Taylor told me that although Bono was “frightfully intelligent when it came to the matter of the Psalms,” all throughout the afternoon “he seemed utterly at home with the Petersons.” He was generous and appreciative of every person in the room, “without any need to assume a persona.” As Bono left to return to Vancouver, where U2 was in rehearsals for the start of the Innocence + Experience tour, “he hugged Eugene and [his wife] Jan, and he kissed my wife on the cheek.”

Taylor said thinks the film might help those who were at once of U2’s concerts in 2015, “understand why U2 rains down on their audiences fragments from the Psalms that are taken from Eugene’s translation, The Message.”

A fragment of the Psalms collected from one of U2’s Innocence + Experience concerts in 2015. Photo credit: Tim Neufeld.

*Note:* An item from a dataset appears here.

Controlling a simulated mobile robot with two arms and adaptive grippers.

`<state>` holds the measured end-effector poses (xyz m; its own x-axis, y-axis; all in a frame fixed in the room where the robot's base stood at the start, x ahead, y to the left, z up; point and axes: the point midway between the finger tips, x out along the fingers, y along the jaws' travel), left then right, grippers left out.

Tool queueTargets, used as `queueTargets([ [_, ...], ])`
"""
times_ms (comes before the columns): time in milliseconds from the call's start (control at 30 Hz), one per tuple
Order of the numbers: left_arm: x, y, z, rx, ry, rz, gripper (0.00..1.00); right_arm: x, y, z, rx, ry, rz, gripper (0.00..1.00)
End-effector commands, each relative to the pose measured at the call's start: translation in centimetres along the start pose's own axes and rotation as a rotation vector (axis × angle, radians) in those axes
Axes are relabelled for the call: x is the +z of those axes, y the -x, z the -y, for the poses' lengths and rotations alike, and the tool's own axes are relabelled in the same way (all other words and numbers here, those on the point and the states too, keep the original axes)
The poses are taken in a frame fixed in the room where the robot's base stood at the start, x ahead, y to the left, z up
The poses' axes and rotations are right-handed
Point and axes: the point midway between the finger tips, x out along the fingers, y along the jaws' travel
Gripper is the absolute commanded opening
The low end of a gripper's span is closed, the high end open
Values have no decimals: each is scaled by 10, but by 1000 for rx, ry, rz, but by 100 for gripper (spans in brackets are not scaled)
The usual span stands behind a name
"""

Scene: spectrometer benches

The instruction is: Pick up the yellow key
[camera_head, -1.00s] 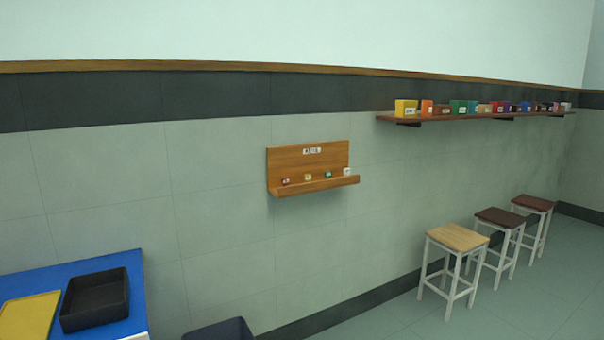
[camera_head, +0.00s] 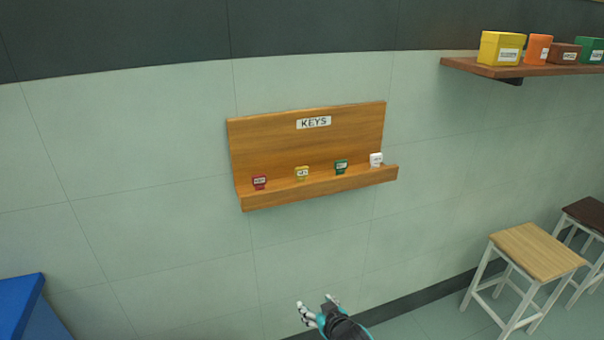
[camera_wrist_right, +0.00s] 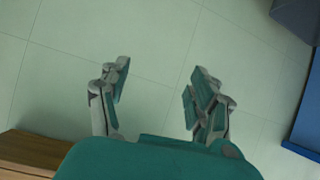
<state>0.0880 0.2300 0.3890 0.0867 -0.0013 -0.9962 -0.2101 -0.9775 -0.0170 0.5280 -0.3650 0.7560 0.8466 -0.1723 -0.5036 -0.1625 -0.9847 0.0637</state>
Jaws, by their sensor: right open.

Bono’s interest in the Psalms goes way back, of course, as does his love for Peterson’s The Message. Staff writers for @U2 have reported previously on Bono’s interest in Peterson and about Peterson’s interest in Bono.

But because of Taylor’s new film, we now know Bono’s experience singing the Psalms goes all the way back to his childhood spent in Finglas and, presumably, to the church his Protestant mother, Iris, attended. Bono has said his father would drive him and his brother to the Church of Ireland’s St. Canice’s Church, so the brothers could attend the services while his father either waited outside or went to the Catholic St. Canice’s across the street.

In the Anglican St. Canice’s, Bono would have first heard and sung “The Lord’s My Shepherd” from the Church of Ireland’s hymnal, which included the popular metrical paraphrase of the 23rd Psalm by Francis Rous, set to the tune Crimond.

Artist credit: Clyde McLennan / www.smallchurchmusic.com

Bono does not go into all this detail in the film, but he does something better: He gives a 30-second a cappella performance of the first verse of the hymn while sitting at the Petersons’ table.